Les défis des villes sauvages
L’urbanisation non planifiée en Afrique crée des défis majeurs qui entravent le progrès socio-économique. Outre des infrastructures déficientes, avec un manque criard de routes, de voies express, d’assainissement, de réseaux d’eau potable et d’électricité formels, les logements informels et autres taudis, où vit une grande partie de la population urbaine accroissent la vulnérabilité et les inégalités sociales. Dans des bidonvilles et habitations sans titres fonciers sécurisés, comment asseoir une gouvernance efficace. Il y est quasi impossible de collecter des impôts, gérer les déchets et fournir des services publics de qualité.
Ces constructions informelles, n’étant pas soumises à des normes de résilience, elles sont le plus souvent exposées aux inondations et aux effets du changement climatique.
L’heure est aux Smart Cities
Les villes sauvages africaines sont estampillées « sales », mal assainies, bruyantes (concert de klaxons), où les embouteillages sont la source de pertes colossales de temps et d’argent. Présentées comme une solution aux défis de l’urbanisation africaine, les Smart Cities permettent une efficacité des services. Avec l’utilisation de capteurs (Iot), il est possible d’optimiser le transport (gestion du trafic), la collecte des déchets, la consommation d’énergie (réseaux intelligents) et l’eau (détection des fuites). Il en est de même pour l’intégration de solutions écologiques (bâtiments verts, énergies renouvelables) et d’une planification axée sur la résilience. De plus, les technologies peuvent améliorer la fourniture de services publics, l’administration électronique et la participation citoyenne. Et pour lutter contre le chômage, des projets technologiques peuvent stimuler la croissance dans le secteur des TIC et créer des emplois qualifiés.
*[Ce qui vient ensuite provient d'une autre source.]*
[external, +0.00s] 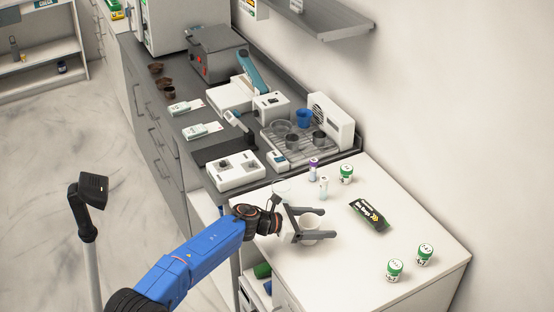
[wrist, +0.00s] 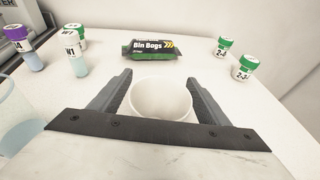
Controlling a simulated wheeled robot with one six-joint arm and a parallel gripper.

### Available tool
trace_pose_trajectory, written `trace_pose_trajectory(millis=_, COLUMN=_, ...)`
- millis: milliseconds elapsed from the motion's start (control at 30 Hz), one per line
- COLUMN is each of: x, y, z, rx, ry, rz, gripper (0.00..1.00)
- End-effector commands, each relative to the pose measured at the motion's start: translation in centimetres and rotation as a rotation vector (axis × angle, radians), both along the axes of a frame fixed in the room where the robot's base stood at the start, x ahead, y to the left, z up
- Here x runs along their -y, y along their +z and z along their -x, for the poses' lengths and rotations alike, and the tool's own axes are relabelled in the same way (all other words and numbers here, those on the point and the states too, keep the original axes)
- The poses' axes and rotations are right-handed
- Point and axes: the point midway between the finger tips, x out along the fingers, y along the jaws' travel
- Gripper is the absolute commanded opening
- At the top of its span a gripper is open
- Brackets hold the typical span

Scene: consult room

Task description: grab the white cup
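The white cup (external: 309,226) stands upright on the white table (external: 345,281). My gripper (external: 308,225) is open, with one finger on each side of the cup. In the wrist view the cup (wrist: 161,98) sits between the two dark fingers, its open mouth showing. The left finger looks close to the cup wall and the right finger is also near it; I cannot tell whether either touches. The cup's lower part is hidden behind the gripper's front bar in the wrist view.
A black and green bin bags pack (external: 370,214) lies beyond the cup. Green-lidded tubs (external: 395,270) stand to the right, and another tub (external: 346,174) and small bottles (external: 323,187) stand behind. A clear beaker (wrist: 14,115) is left of my gripper. A grey counter with equipment adjoins the table.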

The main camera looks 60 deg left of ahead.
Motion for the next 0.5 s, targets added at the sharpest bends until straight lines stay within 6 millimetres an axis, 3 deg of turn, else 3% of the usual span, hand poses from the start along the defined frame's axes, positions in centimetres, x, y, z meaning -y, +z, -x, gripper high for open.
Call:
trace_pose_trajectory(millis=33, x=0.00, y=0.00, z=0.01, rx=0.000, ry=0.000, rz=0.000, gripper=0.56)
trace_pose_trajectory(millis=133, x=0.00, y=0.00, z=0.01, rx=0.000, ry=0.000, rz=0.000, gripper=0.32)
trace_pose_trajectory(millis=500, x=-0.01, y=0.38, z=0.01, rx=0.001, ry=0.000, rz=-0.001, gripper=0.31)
Oui aux schémas directeurs adaptés
Le contraste entre les deux modèles souligne la nécessité d’une planification urbaine pragmatique et inclusive en Afrique. La véritable solution ne réside pas dans la simple importation de modèles technologiques, mais dans l’hybridation des approches.
En partant de l’existant, il est possibled’intégrer les zones non planifiées existantes (par le réaménagement, l’amélioration ou la destruction de taudis puis relogement et la fourniture de services de base) dans un schéma directeur à l’échelle de l’agglomération. Ensuite, les autorités doivent encourager l’utilisation de solutions numériques simples et évolutives pour résoudre des problèmes spécifiques (paiement mobile pour les services, cartographie des zones informelles, alerte précoce aux inondations), plutôt que de construire uniquement des villes-vitrines.
Pour mettre un terme aux récalcitrants et aux récidivistes, il est important d’instaurer une gouvernance forte. Cela passe par la miseen place d’autorités urbaines capables de planifier, de réglementer le foncier, et de faire respecter les schémas directeurs pour garantir une croissance urbaine juste, résiliente et durable pour tous les citoyens.